People don’t need to buy long-lived appliances very frequently—meaning that new washer they got during the first lockdown is still going strong. Whirlpool also is still dealing with higher input costs, particularly rising steel prices, as well as supply chain disruptions.
Whirlpool, like many other companies, have passed on a lot of those increased costs to the consumer, as evidenced by the strong margins in its North American business in the first quarter. Yet higher prices may be the real sticking point, as consumers are putting off purchases they may need to finance in the face of rising interest rates.
“Consumers are postponing big ticket purchases like home renovations and furniture,” writes Jefferies’ analyst Jonathan Matuszewski, following his firm’s recent survey of more than 3,400 shoppers. The findings revealed that 38% of respondents are waiting to pull the trigger on more expensive items “to reduce the impact of higher prices.”
That is a worry—and it dovetails with Whirlpool’s results. Nonetheless, it’s not an overwhelming majority of consumers, and it may not be a widespread harbinger of tougher times for home improvement overall. Last week, UBS analyst Michael Lasser met with
Home Depot’s (HD) management team, including its chief executive and chief financial officers, who “offered a confident and upbeat tone.”
Lasser highlighted that Home Depot “hasn’t seen evidence of a drop off in big ticket items or consumers trading down” and that it hasn’t seen consumers pulling back like they did in previous recessions. “In 2000, Home Depot witnessed that consumers traded down to more opening price points,” he added. “During the recession in the 2007-2008 period, the company saw a sizable drop in big ticket.”
On a brighter note, this morning Sherwin-Williams’ (SHW) first quarter came in ahead of expectations, as did its reaffirmed full-year guidance.
Sherwin-Williams’ do-it-yourself business saw a decline in comparable sales, although that was against particularly high year-ago levels, while its pro businesses all showed increases. The company noted that price increases it has enacted should help to ease margin pressure, but that shouldn’t weigh too heavily on demand, given its strong outlook. The stock is down about 23% this year.
In addition, Sherwin-Williams said that it’s seeing increased availability of raw materials. With prior shortages it had prioritized pro customers, so easing constraints is good news, given that it could free up more products for consumers, “which should facilitate volume recovery in a strong demand environment,” writes CFRA analyst Richard Wolfe.

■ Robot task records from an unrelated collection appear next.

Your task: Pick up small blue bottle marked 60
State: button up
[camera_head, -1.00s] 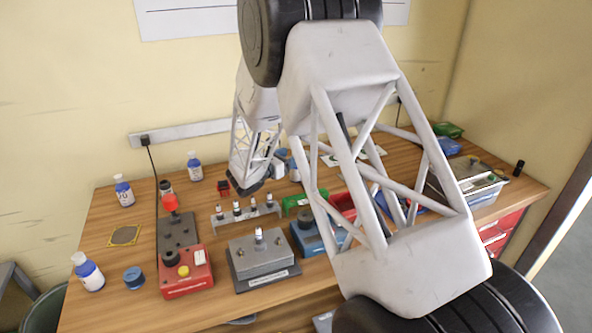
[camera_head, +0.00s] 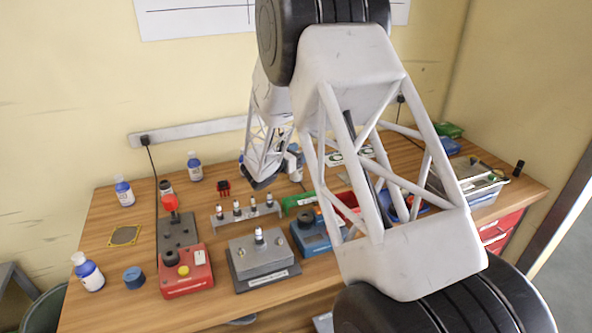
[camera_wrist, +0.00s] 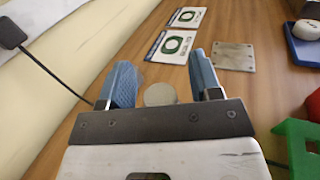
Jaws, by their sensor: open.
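My gripper (camera_wrist: 160,77) is open, its two blue fingers pointing at the table in the wrist view. A pale grey round top (camera_wrist: 160,94) shows between the fingers, apart from both; I cannot tell whether it is a bottle cap, and what is below it is hidden. My arm hides much of the area around my gripper.
A green holder (camera_wrist: 298,145) is close at right in the wrist view. Printed cards (camera_wrist: 173,46), a metal plate (camera_wrist: 233,56) and a blue tray (camera_wrist: 298,50) lie beyond. A rack (camera_head: 245,214), a red box (camera_head: 186,272) and a grey fixture (camera_head: 262,258) stand nearer the front.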

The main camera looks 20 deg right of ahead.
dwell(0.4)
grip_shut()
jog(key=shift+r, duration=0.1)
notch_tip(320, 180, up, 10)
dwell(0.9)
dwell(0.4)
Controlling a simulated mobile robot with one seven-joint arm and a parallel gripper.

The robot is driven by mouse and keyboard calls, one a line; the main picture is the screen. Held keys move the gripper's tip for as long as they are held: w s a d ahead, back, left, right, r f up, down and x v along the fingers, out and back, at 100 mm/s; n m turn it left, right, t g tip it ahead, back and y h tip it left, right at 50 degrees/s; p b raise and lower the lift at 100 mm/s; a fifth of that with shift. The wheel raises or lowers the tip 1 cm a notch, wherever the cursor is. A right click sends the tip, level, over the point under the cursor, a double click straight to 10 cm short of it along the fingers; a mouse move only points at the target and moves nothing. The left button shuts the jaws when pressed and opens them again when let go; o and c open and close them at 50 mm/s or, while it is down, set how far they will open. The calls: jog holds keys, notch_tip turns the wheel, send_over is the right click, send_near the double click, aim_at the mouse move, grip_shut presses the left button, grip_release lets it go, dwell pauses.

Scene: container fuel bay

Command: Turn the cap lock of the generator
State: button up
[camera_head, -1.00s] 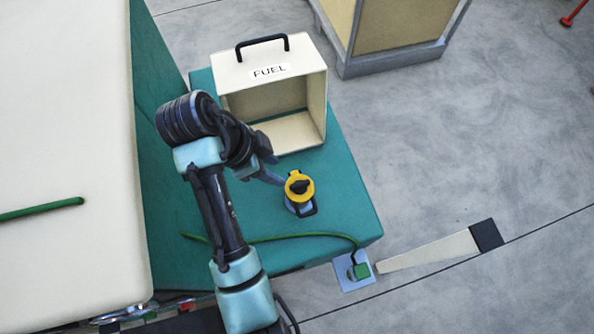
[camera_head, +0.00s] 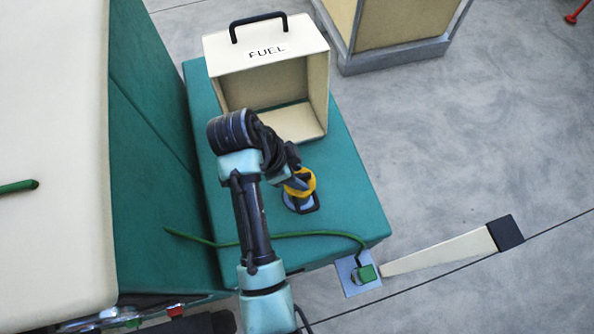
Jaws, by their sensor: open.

The fact that Sherwin-Williams is still upbeat about the year may indicate that though consumers are cutting back due to record inflation, they aren’t totally forgoing home improvement, instead focusing on less expensive projects.
The company cited strength in its architectural and industrial end markets, but its Americas business—Sherwin-Williams’ biggest division which accounts for more than half of sales—includes key categories like property maintenance, new residential buildings and residential repaint. Therefore its robust forecast is a positive signal for home spending. Indeed, in its press release, Sherwin-Williams said that “backlogs remain strong” in its Americas business.
Earlier this month, Barron’s argued that home-improvement retailers had fallen too far, given that there are factors that can spur consumers to keep improving their living spaces even if the housing market finally starts to cool. The recent commentary from Sherwin-Williams and Home Depot’s executive team echoes that sentiment.
Although it makes sense for investors to be somewhat cautious about housing in the face of climbing interest rates and increasing unaffordability, that doesn’t necessarily mean that home improvement will fall in tandem.
Moreover, any easing of inflation could lead to consumers spending again as “delayed spend is different from forgone spend,” Matuszewski writes. “Home price appreciation will minimize the impact on home-improvement outlays.”
Even if a postpandemic America means we’re home staring at the walls less frequently, there’s still plenty of reason to keep them looking fresh.